Stated goal: Every record must be repeated exactly, with no omission.
------------------------
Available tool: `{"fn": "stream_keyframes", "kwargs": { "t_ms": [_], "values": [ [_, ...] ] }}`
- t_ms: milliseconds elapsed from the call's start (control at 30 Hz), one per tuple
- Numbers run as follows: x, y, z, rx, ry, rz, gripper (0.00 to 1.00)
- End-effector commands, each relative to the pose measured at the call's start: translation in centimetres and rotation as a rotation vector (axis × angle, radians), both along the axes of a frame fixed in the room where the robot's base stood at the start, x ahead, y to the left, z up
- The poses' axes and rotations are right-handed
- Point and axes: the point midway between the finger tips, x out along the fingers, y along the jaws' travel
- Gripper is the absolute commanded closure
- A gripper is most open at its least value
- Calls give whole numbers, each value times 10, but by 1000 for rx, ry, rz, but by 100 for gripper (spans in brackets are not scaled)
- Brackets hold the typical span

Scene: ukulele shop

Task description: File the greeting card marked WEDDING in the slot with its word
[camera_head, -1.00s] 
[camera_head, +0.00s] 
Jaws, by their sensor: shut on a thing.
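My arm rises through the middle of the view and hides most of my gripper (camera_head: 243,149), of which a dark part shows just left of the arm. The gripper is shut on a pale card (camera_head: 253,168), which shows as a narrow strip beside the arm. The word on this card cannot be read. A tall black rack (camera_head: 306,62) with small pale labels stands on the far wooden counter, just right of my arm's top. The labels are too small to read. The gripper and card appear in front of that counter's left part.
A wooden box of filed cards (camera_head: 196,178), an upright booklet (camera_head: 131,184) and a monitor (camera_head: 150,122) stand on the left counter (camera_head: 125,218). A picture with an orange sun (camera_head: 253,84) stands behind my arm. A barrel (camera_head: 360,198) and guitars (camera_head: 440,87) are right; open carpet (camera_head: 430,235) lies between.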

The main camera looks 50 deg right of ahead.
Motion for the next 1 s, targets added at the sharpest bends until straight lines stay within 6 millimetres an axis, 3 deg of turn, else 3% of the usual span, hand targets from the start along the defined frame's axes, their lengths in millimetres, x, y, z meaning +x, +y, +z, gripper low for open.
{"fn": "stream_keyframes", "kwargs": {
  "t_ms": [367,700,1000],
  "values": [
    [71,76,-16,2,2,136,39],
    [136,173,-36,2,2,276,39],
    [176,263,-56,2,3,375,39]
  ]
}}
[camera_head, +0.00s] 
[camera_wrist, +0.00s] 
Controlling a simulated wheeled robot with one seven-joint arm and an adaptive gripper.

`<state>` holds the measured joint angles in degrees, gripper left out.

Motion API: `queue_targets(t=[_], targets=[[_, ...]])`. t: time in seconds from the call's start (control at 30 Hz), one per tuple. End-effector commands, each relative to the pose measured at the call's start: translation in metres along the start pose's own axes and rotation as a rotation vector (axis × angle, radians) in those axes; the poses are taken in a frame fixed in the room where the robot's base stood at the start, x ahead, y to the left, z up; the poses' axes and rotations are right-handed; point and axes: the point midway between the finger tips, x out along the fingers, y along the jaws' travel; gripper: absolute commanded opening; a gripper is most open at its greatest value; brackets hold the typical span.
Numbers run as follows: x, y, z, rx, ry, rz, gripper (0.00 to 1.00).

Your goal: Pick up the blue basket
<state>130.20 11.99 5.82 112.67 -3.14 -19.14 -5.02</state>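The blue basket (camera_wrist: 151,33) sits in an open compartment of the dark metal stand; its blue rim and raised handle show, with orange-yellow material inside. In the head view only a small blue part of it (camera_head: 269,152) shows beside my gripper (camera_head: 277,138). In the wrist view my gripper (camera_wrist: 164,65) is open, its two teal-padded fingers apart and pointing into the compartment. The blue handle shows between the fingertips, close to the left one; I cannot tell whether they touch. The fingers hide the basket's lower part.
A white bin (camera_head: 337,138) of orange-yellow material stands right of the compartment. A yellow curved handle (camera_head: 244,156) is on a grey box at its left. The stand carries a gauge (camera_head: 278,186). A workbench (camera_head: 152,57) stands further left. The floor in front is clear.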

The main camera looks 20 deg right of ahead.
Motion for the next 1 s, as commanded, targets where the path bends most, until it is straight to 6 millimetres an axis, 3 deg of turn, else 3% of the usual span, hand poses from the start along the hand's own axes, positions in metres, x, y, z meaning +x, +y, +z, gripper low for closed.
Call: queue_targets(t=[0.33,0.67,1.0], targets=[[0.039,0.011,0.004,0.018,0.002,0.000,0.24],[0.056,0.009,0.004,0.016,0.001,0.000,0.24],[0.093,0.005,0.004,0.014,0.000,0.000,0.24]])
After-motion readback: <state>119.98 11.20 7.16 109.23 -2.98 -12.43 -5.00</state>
------------------------
Solved exercise:
Available tool: `{"fn": "stream_keyframes", "kwargs": { "t_ms": [_], "values": [ [_, ...] ] }}`
- t_ms: milliseconds elapsed from the call's start (control at 30 Hz), one per tuple
- Numbers run as follows: x, y, z, rx, ry, rz, gripper (0.00 to 1.00)
- End-effector commands, each relative to the pose measured at the call's start: translation in centimetres and rotation as a rotation vector (axis × angle, radians), both along the axes of a frame fixed in the room where the robot's base stood at the start, x ahead, y to the left, z up
- The poses' axes and rotations are right-handed
- Point and axes: the point midway between the finger tips, x out along the fingers, y along the jaws' travel
- Gripper is the absolute commanded closure
- A gripper is most open at its least value
- Calls give whole numbers, each value times 10, but by 1000 for rx, ry, rz, but by 100 for gripper (spans in brackets are not scaled)
- Brackets hold the typical span

Scene: ukulele shop

Task description: File the greeting card marked WEDDING in the slot with its word
[camera_head, -1.00s] 
[camera_head, +0.00s] 
Jaws, by their sensor: shut on a thing.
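My arm rises through the middle of the view and hides most of my gripper (camera_head: 243,149), of which a dark part shows just left of the arm. The gripper is shut on a pale card (camera_head: 253,168), which shows as a narrow strip beside the arm. The word on this card cannot be read. A tall black rack (camera_head: 306,62) with small pale labels stands on the far wooden counter, just right of my arm's top. The labels are too small to read. The gripper and card appear in front of that counter's left part.
A wooden box of filed cards (camera_head: 196,178), an upright booklet (camera_head: 131,184) and a monitor (camera_head: 150,122) stand on the left counter (camera_head: 125,218). A picture with an orange sun (camera_head: 253,84) stands behind my arm. A barrel (camera_head: 360,198) and guitars (camera_head: 440,87) are right; open carpet (camera_head: 430,235) lies between.

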The main camera looks 50 deg right of ahead.
Motion for the next 1 s, targets added at the sharpest bends until straight lines stay within 6 millimetres an axis, 3 deg of turn, else 3% of the usual span, hand targets from the start along the defined frame's axes, their lengths in millimetres, x, y, z meaning +x, +y, +z, gripper low for open.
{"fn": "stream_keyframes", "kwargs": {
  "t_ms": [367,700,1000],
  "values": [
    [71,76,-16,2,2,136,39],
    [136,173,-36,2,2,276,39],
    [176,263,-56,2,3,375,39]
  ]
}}
[camera_head, +0.00s] 
[camera_wrist, +0.00s] 
Controlling a simulated wheeled robot with one seven-joint arm and an adaptive gripper.

`<state>` holds the measured joint angles in degrees, gripper left out.

Motion API: `queue_targets(t=[_], targets=[[_, ...]])`. t: time in seconds from the call's start (control at 30 Hz), one per tuple. End-effector commands, each relative to the pose measured at the call's start: translation in metres along the start pose's own axes and rotation as a rotation vector (axis × angle, radians) in those axes; the poses are taken in a frame fixed in the room where the robot's base stood at the start, x ahead, y to the left, z up; the poses' axes and rotations are right-handed; point and axes: the point midway between the finger tips, x out along the fingers, y along the jaws' travel; gripper: absolute commanded opening; a gripper is most open at its greatest value; brackets hold the typical span.
Numbers run as follows: x, y, z, rx, ry, rz, gripper (0.00 to 1.00).

Your goal: Pick up the blue basket
<state>130.20 11.99 5.82 112.67 -3.14 -19.14 -5.02</state>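The blue basket (camera_wrist: 151,33) sits in an open compartment of the dark metal stand; its blue rim and raised handle show, with orange-yellow material inside. In the head view only a small blue part of it (camera_head: 269,152) shows beside my gripper (camera_head: 277,138). In the wrist view my gripper (camera_wrist: 164,65) is open, its two teal-padded fingers apart and pointing into the compartment. The blue handle shows between the fingertips, close to the left one; I cannot tell whether they touch. The fingers hide the basket's lower part.
A white bin (camera_head: 337,138) of orange-yellow material stands right of the compartment. A yellow curved handle (camera_head: 244,156) is on a grey box at its left. The stand carries a gauge (camera_head: 278,186). A workbench (camera_head: 152,57) stands further left. The floor in front is clear.

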The main camera looks 20 deg right of ahead.
Motion for the next 1 s, as commanded, targets where the path bends most, until it is straight to 6 millimetres an axis, 3 deg of turn, else 3% of the usual span, hand poses from the start along the hand's own axes, positions in metres, x, y, z meaning +x, +y, +z, gripper low for closed.
Call: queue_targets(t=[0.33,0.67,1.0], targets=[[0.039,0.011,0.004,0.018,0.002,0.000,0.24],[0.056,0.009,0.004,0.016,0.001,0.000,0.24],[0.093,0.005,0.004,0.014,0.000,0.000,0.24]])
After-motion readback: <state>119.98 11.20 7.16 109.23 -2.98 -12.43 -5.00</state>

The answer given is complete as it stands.